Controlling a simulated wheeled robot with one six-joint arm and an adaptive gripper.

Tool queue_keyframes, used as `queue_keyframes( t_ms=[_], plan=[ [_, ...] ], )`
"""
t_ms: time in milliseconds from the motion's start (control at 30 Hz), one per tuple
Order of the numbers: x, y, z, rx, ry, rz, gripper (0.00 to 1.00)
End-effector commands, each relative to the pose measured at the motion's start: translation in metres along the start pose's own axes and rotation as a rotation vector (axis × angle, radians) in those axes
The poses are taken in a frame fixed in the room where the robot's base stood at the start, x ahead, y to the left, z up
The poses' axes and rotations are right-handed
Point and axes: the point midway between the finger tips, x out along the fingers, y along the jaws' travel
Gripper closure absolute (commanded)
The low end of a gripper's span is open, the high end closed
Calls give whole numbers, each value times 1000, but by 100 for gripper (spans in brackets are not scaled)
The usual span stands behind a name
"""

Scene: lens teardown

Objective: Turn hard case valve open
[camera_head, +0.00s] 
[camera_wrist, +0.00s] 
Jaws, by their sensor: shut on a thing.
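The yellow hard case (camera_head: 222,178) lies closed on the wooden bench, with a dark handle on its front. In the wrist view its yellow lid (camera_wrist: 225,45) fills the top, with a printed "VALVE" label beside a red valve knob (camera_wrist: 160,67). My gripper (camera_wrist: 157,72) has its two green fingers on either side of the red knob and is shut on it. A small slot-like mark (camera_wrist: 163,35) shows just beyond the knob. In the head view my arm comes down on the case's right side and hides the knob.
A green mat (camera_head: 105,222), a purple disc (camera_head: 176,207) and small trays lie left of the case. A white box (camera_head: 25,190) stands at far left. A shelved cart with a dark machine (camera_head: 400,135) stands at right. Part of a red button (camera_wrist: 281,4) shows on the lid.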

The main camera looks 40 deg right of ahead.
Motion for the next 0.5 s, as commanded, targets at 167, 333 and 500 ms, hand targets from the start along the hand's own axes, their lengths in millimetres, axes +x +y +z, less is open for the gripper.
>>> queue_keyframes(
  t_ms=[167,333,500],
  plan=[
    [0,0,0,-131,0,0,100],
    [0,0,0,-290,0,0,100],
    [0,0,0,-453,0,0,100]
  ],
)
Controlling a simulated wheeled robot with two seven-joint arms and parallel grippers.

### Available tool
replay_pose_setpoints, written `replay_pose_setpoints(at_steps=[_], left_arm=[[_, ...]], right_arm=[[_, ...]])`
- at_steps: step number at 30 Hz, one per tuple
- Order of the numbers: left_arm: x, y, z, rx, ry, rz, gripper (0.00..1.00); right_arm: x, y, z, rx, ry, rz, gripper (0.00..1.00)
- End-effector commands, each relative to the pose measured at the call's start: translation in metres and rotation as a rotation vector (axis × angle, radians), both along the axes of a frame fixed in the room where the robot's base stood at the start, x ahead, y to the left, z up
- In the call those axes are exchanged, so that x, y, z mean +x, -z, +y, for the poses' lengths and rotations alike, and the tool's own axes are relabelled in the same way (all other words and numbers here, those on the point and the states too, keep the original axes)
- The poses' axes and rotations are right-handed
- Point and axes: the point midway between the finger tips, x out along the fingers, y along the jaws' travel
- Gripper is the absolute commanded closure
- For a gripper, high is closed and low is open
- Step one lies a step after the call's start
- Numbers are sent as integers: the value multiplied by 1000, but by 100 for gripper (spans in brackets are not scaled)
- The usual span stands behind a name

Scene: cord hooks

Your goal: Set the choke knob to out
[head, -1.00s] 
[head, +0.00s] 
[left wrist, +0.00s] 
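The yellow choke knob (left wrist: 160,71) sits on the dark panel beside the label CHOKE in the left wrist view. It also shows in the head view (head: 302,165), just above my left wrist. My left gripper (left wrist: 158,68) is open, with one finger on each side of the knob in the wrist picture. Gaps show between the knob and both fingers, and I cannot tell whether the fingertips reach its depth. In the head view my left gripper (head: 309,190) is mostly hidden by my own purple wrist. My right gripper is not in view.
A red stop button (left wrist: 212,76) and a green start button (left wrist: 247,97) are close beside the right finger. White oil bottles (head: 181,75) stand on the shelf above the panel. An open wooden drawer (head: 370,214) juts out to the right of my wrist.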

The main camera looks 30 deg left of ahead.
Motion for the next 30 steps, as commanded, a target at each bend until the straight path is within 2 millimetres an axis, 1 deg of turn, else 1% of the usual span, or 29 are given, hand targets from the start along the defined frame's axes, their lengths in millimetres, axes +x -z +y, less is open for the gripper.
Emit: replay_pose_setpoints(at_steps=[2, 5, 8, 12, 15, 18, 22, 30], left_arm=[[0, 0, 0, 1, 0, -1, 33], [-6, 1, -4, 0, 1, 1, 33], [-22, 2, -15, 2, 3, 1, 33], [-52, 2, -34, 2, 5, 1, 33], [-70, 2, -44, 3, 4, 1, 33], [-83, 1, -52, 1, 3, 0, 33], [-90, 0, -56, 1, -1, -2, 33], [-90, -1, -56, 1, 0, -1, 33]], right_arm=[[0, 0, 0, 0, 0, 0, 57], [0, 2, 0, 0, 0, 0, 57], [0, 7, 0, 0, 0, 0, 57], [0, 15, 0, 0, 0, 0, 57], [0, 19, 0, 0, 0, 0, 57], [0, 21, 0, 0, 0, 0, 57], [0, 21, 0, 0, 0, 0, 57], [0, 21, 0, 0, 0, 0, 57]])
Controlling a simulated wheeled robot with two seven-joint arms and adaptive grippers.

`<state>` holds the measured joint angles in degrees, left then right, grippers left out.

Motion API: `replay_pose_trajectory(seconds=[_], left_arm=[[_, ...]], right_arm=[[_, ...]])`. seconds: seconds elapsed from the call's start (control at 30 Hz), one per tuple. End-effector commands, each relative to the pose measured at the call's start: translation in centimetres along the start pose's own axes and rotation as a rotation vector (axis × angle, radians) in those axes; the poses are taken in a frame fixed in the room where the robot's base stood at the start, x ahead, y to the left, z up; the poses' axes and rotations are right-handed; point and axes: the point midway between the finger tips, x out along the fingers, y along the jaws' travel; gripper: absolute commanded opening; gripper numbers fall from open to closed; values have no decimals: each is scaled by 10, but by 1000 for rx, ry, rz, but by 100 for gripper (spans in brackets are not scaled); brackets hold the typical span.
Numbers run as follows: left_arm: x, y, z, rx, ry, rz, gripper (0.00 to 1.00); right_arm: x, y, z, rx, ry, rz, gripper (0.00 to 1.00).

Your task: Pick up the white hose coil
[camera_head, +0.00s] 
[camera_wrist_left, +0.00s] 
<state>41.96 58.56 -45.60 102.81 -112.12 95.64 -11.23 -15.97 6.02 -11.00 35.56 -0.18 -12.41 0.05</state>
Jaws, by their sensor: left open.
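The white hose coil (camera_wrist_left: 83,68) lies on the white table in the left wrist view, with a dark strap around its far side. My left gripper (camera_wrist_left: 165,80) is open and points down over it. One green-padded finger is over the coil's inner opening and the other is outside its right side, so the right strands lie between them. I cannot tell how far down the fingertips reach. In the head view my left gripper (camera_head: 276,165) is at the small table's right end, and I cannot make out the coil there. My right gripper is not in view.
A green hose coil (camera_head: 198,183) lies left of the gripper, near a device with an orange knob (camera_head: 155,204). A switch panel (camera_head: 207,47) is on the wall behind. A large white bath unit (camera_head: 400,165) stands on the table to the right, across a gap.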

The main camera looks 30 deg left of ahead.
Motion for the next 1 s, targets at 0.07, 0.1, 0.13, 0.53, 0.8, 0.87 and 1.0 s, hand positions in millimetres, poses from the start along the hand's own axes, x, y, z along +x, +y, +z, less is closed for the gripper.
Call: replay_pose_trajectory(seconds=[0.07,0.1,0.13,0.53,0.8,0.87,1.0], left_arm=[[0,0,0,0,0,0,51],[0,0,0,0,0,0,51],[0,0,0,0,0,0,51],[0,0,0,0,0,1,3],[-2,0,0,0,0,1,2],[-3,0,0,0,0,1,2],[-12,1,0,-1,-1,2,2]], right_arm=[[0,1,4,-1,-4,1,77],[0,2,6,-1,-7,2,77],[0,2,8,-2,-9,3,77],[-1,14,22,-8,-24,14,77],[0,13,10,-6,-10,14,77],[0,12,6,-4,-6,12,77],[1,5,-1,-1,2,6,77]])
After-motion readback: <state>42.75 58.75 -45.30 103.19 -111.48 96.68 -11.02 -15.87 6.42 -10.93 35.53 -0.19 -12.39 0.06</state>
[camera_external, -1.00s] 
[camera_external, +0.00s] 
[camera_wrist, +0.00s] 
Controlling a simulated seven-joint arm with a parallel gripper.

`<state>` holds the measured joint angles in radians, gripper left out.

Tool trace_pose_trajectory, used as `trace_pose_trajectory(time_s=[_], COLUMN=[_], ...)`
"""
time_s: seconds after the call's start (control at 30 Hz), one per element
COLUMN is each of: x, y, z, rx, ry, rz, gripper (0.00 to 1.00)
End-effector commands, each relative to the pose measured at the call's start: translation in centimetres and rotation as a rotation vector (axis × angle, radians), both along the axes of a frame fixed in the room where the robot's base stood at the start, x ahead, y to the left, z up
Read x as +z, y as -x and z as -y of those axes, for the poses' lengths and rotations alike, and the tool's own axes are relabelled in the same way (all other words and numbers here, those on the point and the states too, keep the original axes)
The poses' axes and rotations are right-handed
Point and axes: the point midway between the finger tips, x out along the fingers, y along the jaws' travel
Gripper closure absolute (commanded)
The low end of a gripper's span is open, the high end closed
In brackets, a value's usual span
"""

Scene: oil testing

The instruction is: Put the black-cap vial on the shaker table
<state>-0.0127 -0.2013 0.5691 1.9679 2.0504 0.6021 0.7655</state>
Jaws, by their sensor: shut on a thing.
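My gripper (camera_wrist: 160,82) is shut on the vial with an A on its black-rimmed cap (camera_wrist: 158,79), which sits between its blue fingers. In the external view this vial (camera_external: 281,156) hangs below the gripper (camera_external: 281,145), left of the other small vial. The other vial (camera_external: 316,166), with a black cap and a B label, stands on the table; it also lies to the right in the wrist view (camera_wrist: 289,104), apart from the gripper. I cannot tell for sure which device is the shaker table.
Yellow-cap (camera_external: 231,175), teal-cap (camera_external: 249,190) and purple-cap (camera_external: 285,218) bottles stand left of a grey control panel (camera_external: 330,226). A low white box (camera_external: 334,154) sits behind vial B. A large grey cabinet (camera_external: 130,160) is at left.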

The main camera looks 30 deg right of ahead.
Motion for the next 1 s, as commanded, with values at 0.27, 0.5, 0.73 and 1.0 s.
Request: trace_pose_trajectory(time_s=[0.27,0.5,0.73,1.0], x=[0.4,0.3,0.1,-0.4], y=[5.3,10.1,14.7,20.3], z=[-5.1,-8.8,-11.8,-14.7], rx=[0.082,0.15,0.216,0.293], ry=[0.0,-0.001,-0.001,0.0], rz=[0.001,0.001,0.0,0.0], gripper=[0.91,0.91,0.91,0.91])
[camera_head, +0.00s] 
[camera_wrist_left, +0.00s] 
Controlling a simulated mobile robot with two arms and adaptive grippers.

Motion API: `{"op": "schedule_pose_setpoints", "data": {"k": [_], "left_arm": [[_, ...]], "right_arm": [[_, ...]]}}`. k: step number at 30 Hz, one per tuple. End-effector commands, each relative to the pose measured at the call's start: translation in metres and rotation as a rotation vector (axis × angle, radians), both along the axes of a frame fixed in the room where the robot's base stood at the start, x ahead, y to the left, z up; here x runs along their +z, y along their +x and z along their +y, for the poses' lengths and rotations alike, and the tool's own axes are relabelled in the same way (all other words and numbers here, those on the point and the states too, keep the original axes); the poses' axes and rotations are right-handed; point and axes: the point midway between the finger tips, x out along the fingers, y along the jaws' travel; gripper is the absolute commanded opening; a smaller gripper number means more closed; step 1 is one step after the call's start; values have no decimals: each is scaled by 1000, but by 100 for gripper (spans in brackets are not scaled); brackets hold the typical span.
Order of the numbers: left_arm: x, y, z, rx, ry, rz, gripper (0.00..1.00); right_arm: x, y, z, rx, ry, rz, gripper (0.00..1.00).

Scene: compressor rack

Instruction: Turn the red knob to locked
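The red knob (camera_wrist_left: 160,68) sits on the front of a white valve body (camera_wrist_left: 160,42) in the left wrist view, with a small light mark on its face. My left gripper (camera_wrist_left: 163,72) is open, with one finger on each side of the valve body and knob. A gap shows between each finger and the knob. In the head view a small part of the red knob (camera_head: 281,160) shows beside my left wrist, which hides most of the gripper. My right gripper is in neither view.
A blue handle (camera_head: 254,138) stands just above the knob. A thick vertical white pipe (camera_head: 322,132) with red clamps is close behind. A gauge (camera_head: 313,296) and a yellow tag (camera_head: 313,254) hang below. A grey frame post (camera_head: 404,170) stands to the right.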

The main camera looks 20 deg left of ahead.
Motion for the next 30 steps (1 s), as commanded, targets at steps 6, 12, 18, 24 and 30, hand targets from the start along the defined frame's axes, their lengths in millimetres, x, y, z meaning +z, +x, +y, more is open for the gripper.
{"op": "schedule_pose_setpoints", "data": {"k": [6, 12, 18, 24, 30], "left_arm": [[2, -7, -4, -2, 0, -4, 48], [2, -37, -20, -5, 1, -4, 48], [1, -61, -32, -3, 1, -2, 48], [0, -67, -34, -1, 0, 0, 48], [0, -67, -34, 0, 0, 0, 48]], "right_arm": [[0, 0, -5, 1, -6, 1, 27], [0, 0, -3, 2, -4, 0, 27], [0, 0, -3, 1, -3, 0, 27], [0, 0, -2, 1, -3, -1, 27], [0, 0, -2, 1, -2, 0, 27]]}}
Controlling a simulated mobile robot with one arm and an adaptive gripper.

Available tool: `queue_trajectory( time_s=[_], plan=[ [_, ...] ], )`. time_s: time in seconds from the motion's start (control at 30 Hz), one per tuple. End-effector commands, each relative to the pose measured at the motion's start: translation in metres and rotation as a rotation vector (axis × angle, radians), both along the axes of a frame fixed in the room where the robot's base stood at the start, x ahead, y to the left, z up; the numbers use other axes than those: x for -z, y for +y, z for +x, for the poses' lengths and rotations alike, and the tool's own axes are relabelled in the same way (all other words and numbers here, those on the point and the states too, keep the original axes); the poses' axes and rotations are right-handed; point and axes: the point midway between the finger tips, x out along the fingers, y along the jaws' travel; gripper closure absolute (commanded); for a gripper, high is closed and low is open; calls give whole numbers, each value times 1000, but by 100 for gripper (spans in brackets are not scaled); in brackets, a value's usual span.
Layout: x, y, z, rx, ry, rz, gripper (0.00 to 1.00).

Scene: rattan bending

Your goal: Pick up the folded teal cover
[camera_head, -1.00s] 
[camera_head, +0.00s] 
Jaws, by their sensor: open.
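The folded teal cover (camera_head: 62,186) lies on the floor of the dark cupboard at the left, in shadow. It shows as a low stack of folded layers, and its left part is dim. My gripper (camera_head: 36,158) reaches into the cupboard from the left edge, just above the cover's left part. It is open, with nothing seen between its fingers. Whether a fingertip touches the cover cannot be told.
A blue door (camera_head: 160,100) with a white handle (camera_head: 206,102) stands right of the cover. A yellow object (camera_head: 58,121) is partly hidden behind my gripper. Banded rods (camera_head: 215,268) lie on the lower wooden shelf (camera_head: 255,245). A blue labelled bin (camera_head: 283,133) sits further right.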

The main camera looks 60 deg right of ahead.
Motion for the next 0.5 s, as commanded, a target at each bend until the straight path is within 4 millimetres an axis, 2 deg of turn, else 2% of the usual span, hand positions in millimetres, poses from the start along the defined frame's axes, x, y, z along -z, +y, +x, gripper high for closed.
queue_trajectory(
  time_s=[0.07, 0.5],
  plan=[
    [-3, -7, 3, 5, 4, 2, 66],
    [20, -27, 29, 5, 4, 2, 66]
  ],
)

* * *

* Direction *
Show all lines from the records above where the word "used" occurs.

* Output for this task *
Tool queue_keyframes, used as `queue_keyframes( t_ms=[_], plan=[ [_, ...] ], )`
Tool trace_pose_trajectory, used as `trace_pose_trajectory(time_s=[_], COLUMN=[_], ...)`

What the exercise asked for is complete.